Thursday, December 24, 2015

Another Christmas

Another Christmas is here... strange feelings this time around, hard to put into words. I really struggle to enjoy the holidays, normally it is a time of depression and anger for me.
But not this year. I am far from excited and joyous, but I am more at peace this year than I can remember in a very long time. Altho things in my life are very difficult right now, I am seeing the blessings in my life and the positive future shining thru. I am beyond grateful for the friends and support I have. I am still just blown away about how much my health and attitude have improved since last year. I have things to truly look forward to in the coming year. I have an incredible family! A loving and hard working husband who puts up with my insane mood swings. the most wonderful daughter anyone could ask for.
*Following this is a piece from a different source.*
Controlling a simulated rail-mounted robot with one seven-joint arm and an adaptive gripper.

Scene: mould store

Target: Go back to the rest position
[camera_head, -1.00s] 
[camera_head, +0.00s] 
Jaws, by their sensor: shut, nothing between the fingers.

Her fiance, whom I am so proud to consider a part of our family. And the adopted daughter, who is a smile in the home always. I have my dogs who I can't imagine life without, as well.
Christmas this year is again without gifts or decorations, and yes- that saddens me. I really was hoping to be able to have the holiday spirit fill my home. But it hasn't destroyed my attitude. I am thankful for the things we have, I am thankful for the family my daughter has- the other side of her family that makes a big deal of celebrating the holidays and being together to make happy memories.
I have faith that one year soon I will find the holiday spirit, and the financial stability to decorate my home and fill it with everything Christmas!
But until then, I know my family is understanding, and most importantly I am at peace with my life and this holiday. I have finally gotten past the anger and hurt, past the painful memories. This is my life and I am living it with people who matter, people who love me.
Tomorrow will be spend quietly while the kids are off with other family. Afternoon will be dinner with my mother in law. Then I will be off to spend ten days alone... my ME time housesitting for some very special people. Time to reflect, decompress, plan for the new year, and probably- blog!
Merry Christmas, Happy Holidays, and whatever you may be celebrating this time of year.